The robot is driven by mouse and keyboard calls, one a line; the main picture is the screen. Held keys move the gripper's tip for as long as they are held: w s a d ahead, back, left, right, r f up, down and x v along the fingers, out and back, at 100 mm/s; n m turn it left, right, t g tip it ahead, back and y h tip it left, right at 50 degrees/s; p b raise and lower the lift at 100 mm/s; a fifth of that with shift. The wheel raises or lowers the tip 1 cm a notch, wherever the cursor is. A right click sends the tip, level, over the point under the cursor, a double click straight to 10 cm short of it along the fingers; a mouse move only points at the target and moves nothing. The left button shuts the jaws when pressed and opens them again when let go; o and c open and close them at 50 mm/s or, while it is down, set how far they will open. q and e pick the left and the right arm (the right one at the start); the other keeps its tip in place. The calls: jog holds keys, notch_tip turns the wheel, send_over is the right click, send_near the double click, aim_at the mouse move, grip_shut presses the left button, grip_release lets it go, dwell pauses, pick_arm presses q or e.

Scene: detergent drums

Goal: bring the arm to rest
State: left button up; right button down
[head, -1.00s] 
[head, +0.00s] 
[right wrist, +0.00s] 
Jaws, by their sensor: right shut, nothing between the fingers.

====================

Short problem:
Return the lines above exactly, keeping every word.

Answer:
The robot is driven by mouse and keyboard calls, one a line; the main picture is the screen. Held keys move the gripper's tip for as long as they are held: w s a d ahead, back, left, right, r f up, down and x v along the fingers, out and back, at 100 mm/s; n m turn it left, right, t g tip it ahead, back and y h tip it left, right at 50 degrees/s; p b raise and lower the lift at 100 mm/s; a fifth of that with shift. The wheel raises or lowers the tip 1 cm a notch, wherever the cursor is. A right click sends the tip, level, over the point under the cursor, a double click straight to 10 cm short of it along the fingers; a mouse move only points at the target and moves nothing. The left button shuts the jaws when pressed and opens them again when let go; o and c open and close them at 50 mm/s or, while it is down, set how far they will open. q and e pick the left and the right arm (the right one at the start); the other keeps its tip in place. The calls: jog holds keys, notch_tip turns the wheel, send_over is the right click, send_near the double click, aim_at the mouse move, grip_shut presses the left button, grip_release lets it go, dwell pauses, pick_arm presses q or e.

Scene: detergent drums

Goal: bring the arm to rest
State: left button up; right button down
[head, -1.00s] 
[head, +0.00s] 
[right wrist, +0.00s] 
Jaws, by their sensor: right shut, nothing between the fingers.

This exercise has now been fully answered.